Сам Данилевский, положим, с точностью и прямо об этом вопросе не высказывается; ибо ему, естественно, и в голову не могло прийти в то время, когда он писал свою книгу, что его кто-нибудь может обвинить в простом консерватизме. Он сам понимает, что нужно много усилий для совращения нынешней России с пути того европеизма, на который ввел ее своими реформами Петр I. Значит, он готов даже и на такие крайности, которые бы противоречили основным стремлениям Петра и состояли бы с ними в естественном антагонизме. Явно из этого, что Данилевский стоит за движение вперед, за сильный и бесстрашный процесс развития, а не за одни «данные» современности.
Понятно, кроме того, что под развитием он разумеет вовсе не «конституцию» – не дальнейший и неуклонный эгалитарный процесс и не какое-нибудь пустое распространение так называемых «знаний» в народе. Это было бы с его стороны слишком глупо и уж совсем по-«европейски», совсем в дурном смысле «современно».
Правда, Данилевский в некоторых местах сбивается еще на нечто почти общепринятое у нас в 60-х годах; он не в силах отрешить вполне свою мысль от впечатлений того эмансипационного периода, в котором он сам жил, развивался и писал свою книгу. Сочинение это обширно, изложено систематически и зрело обдумано. На это нужно было время. Сочинение было напечатано впервые в «Заре» 69 года.

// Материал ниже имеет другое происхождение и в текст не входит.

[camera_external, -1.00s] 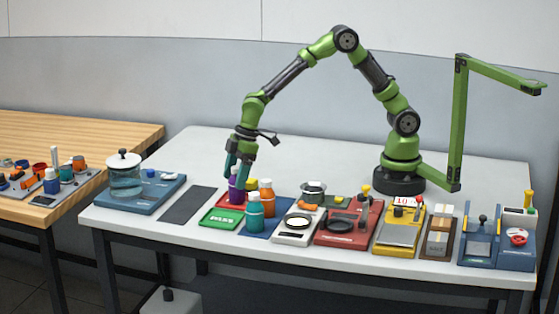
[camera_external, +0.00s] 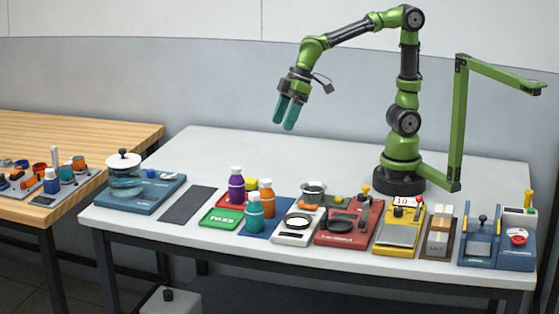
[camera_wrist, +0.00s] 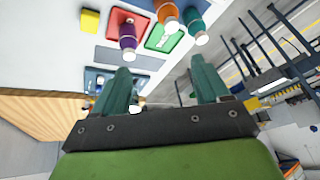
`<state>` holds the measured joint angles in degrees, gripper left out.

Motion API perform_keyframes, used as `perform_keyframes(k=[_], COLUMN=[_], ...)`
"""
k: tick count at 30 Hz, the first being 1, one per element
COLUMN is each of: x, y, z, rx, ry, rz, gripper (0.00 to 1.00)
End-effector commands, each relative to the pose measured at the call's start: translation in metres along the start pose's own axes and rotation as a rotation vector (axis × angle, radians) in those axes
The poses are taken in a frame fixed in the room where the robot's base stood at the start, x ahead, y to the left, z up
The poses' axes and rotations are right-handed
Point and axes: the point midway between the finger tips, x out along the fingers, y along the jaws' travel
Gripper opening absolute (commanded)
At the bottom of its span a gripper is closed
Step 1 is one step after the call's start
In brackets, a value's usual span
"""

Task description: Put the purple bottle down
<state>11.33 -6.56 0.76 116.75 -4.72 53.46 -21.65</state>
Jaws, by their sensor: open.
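My gripper (camera_external: 283,125) is open and empty, well above the table, up and to the right of the bottle. Its two teal fingers (camera_wrist: 160,68) are apart in the wrist view with nothing between them.
A teal bottle (camera_external: 254,211) and an orange bottle (camera_external: 266,199) stand close to the right on a blue mat. A yellow block (camera_external: 252,184) sits behind. A dark grey mat (camera_external: 188,206) lies empty to the left. The table's back left is clear.

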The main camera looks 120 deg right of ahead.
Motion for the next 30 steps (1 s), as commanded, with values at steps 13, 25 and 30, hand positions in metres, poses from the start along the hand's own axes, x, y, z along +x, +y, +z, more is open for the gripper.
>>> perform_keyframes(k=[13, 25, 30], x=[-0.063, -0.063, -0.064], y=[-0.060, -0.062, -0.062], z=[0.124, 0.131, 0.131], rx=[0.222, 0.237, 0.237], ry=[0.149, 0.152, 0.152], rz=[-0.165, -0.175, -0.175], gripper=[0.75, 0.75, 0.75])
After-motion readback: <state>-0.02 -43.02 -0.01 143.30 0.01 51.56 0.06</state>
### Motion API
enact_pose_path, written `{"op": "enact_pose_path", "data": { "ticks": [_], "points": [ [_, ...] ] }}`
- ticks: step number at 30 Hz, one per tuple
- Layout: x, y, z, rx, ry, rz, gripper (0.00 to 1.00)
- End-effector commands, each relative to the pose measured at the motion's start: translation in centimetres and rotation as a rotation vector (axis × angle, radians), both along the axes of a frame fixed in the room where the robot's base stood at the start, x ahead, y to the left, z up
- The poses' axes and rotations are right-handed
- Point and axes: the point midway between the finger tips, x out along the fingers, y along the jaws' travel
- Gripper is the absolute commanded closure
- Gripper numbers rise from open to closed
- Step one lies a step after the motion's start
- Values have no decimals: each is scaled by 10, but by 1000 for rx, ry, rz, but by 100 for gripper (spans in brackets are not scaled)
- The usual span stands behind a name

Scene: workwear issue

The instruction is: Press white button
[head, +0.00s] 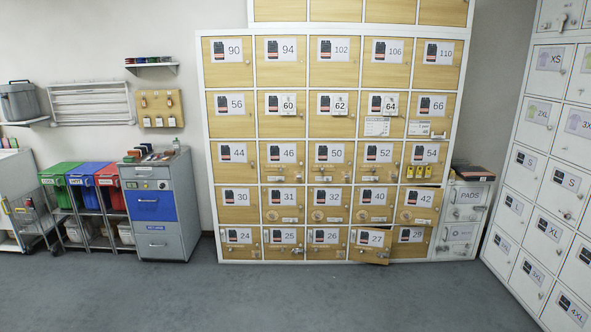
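No white button can be made out for certain at this size. A grey cabinet (182,222) with a blue front panel (150,206) stands left of the wooden lockers. Its upper front has a small control strip (147,184) with tiny light and dark spots; I cannot tell whether one is a white button. My gripper is not in view.
Wooden lockers (225,157) fill the middle; the door marked 27 (370,246) hangs ajar low down. Green, blue and red bins (85,174) stand left of the cabinet. White lockers (543,215) line the right. The grey floor (270,297) in front is clear.

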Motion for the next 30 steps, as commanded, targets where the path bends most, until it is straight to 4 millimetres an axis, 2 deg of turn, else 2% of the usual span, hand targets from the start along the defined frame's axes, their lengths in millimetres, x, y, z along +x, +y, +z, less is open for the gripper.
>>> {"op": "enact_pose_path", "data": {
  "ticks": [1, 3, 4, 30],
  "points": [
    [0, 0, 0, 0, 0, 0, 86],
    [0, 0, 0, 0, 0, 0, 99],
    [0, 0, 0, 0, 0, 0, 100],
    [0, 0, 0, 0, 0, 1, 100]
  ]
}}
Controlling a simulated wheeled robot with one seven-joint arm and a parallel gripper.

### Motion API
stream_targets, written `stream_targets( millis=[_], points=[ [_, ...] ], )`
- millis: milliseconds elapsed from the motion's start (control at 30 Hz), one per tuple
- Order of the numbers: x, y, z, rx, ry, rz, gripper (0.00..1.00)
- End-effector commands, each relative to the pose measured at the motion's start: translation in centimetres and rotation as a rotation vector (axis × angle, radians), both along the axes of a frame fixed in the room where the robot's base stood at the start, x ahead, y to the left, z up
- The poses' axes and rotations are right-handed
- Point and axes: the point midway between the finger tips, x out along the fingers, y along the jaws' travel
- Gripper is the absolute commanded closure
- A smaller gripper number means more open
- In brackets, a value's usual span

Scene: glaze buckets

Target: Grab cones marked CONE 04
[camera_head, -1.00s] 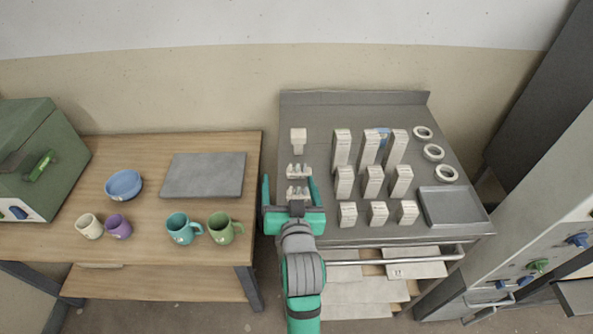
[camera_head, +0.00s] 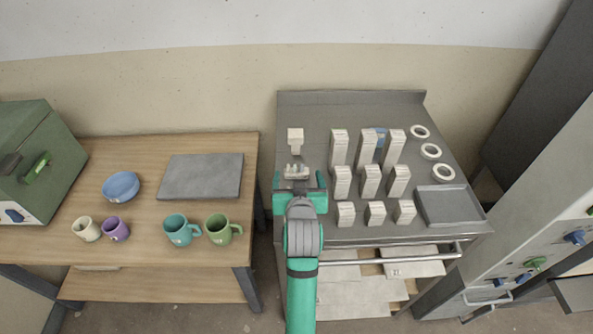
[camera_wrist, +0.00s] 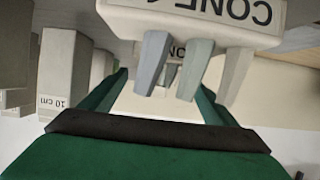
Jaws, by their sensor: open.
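My gripper (camera_head: 299,180) is open over the left part of the metal cart top. A pale holder with several upright cones (camera_head: 296,170) stands just beyond it, close to the fingertips. In the wrist view my green fingers (camera_wrist: 165,92) point forward, with a cone set (camera_wrist: 180,62) in front of and partly between them. Its label (camera_wrist: 235,12) reads CONE, cut off at the top edge, so I cannot read the number. A second label shows partly behind the cones.
Rows of pale posts (camera_head: 370,180) stand right of my gripper; one reads 10 cm (camera_wrist: 55,102) in the wrist view. A pale block (camera_head: 295,137) stands behind the cones. White rings (camera_head: 431,151) and a grey tray (camera_head: 450,205) are at right. A wooden table with mugs (camera_head: 181,231) is left.

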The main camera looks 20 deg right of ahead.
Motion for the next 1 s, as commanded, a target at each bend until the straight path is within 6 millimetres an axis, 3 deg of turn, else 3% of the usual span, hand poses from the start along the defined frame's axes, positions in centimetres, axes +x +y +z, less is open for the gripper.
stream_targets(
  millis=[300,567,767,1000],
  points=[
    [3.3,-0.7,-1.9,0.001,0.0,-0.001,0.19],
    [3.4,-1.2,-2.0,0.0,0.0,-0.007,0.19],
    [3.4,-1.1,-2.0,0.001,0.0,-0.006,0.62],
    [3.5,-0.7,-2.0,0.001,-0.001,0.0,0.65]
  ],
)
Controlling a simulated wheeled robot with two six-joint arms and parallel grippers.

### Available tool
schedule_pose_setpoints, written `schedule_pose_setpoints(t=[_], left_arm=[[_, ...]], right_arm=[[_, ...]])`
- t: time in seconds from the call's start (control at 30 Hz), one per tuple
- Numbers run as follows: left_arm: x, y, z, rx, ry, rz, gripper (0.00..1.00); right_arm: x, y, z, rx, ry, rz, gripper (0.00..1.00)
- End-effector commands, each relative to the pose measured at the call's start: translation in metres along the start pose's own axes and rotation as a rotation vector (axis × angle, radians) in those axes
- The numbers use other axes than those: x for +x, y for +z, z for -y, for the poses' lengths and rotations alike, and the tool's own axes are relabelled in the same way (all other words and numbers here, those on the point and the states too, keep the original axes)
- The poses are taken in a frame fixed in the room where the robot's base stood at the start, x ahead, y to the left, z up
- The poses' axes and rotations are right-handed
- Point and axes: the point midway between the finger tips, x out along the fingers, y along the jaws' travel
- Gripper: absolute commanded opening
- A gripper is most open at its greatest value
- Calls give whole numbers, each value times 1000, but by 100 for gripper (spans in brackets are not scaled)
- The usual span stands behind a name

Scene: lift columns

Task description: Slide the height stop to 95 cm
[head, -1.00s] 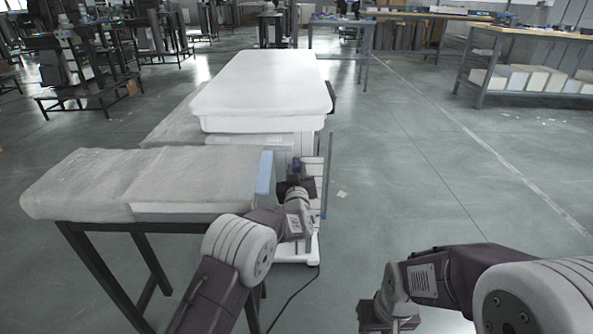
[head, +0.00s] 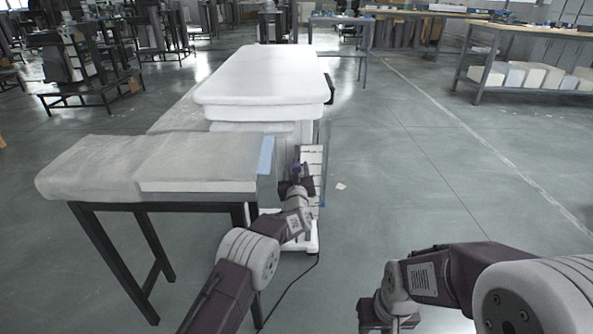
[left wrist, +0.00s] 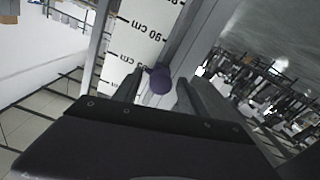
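The height stop shows as a purple knob (left wrist: 158,78) on the rail of a white scale (left wrist: 140,38) in the left wrist view. It sits a little below the 90 cm mark, beside a lower label that it partly covers. My left gripper (left wrist: 160,92) is open, with one dark finger on each side of the knob; I cannot tell whether they touch it. In the head view the lift column (head: 312,172) stands at the bench's right end, with my left gripper (head: 290,186) at its near left side. My right gripper (head: 388,324) is at the bottom edge, its fingertips cut off.
A bench with a grey cover (head: 90,165) stands close left of my left arm. A large white-topped table (head: 265,75) is behind the column. A dark cable (head: 290,292) runs on the floor from the column's base.

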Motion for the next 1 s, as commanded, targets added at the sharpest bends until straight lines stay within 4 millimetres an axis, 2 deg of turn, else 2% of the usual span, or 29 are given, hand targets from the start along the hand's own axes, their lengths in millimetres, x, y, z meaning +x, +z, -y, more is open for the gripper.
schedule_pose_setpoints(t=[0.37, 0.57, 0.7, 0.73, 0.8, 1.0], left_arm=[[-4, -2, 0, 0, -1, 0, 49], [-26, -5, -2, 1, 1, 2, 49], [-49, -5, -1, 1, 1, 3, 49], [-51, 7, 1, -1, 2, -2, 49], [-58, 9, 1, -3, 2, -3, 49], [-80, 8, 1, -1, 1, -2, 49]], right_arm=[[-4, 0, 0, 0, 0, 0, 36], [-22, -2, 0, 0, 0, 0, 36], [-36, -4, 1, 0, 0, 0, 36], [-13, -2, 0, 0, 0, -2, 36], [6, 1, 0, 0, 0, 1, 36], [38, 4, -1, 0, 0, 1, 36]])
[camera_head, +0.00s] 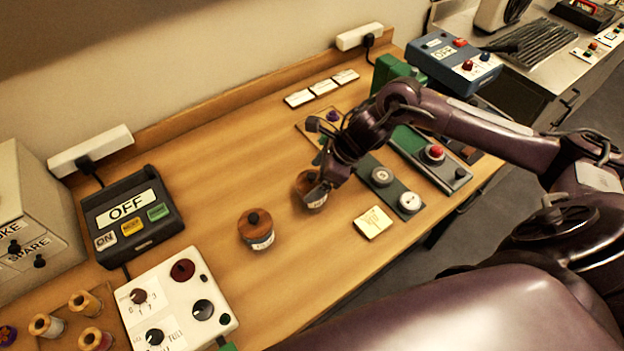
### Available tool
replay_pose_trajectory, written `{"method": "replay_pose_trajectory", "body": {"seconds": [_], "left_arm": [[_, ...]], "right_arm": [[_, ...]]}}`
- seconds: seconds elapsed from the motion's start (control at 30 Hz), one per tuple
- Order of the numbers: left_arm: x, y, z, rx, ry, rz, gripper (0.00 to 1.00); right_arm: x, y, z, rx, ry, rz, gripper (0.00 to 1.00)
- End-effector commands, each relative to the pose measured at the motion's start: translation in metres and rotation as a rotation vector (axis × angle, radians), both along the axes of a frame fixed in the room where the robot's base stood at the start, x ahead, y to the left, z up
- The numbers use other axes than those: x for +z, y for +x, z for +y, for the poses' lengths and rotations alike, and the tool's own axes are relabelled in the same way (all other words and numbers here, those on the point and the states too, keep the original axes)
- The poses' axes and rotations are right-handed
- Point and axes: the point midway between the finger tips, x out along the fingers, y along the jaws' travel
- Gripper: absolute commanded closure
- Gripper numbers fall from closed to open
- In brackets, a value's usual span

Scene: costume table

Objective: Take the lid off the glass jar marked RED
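Two small jars with round brown lids stand on the wooden table. The nearer jar (258,239) is upright, with its knobbed lid on and a pale label on its front; I cannot read the label. The other jar (313,203) stands to its right and a little farther back, its lid partly hidden behind my right gripper (313,186). I cannot tell which jar is marked RED. My right gripper's fingers are at that second jar's lid; whether they touch or grip it is unclear. My left gripper is out of view.
A black box marked OFF (130,215) and a white knob panel (174,303) are at left. Dark panels with round dials (382,176) and a yellow card (373,222) lie right of the jars.

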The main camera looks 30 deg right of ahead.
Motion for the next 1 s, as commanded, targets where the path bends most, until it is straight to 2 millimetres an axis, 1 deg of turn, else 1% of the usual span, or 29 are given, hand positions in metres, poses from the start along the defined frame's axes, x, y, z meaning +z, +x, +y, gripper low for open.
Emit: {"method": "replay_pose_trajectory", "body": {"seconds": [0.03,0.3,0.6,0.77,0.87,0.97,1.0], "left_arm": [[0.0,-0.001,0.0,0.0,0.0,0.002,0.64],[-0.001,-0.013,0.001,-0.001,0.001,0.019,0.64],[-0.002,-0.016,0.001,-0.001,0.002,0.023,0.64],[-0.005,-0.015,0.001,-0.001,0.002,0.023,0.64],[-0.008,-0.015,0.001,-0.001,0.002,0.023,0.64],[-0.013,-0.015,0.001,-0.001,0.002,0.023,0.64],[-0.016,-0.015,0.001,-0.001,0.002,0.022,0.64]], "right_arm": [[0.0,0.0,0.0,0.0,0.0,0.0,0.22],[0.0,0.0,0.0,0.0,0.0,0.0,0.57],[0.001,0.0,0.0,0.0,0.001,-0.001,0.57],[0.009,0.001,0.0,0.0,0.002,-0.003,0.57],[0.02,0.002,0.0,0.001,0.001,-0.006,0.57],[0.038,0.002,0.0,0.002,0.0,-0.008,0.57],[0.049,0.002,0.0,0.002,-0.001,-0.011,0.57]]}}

Допустим, что оно было обдумано и писалось в промежуток между польским мятежом и франко-прусской войной, перед началом которой оно и появилось. Эти года от 63 до 69-го были временами наибольшего среднелиберального самодовольства нашего, и Данилевский (человек 40-х годов) не мог не заплатить этому дань. Реформами и он был доволен; с европейскими судами он мирился, утешая себя даже весьма ребячески тем, что и в англосаксах когда-то было много славянского, что у нас в древней России были когда-то «губные старосты» и т. п. Отзываясь с большой исторической благодарностью о крепостном (уже уничтоженном) праве, считая это право в свое время необходимым для устроения Руси, он однако не разделял в перевороте 19 февраля 61 года двух противоположных сторон: лично либеральной (европейской) от консервативно-коммунальной (русской). Рискованное освобождение от власти помещиков он еще не различал глубоко от спасительного прикрепления народа к земле; не различал в том смысле, что, основательно восхваляя последнее, слишком доверчиво, сочувственно относился к первому. Он говорил, что, пройдя сквозь вековое и необходимое воспитание крепостничества, народ теперь созрел для «гражданской свободы». Это все, конечно, остатки современного «европеизма», и в этих случаях его мысль действительно «пресмыкается» и даже бессильно бьется в либерально-эгалитарных силках. Но кто же в то время был от этих силков свободен? И Катков, и Хомяков, и Аксаков, и Самарин – все так или иначе были ослеплены и запутаны в них! Катков полжизни был полулиберальным европейцем.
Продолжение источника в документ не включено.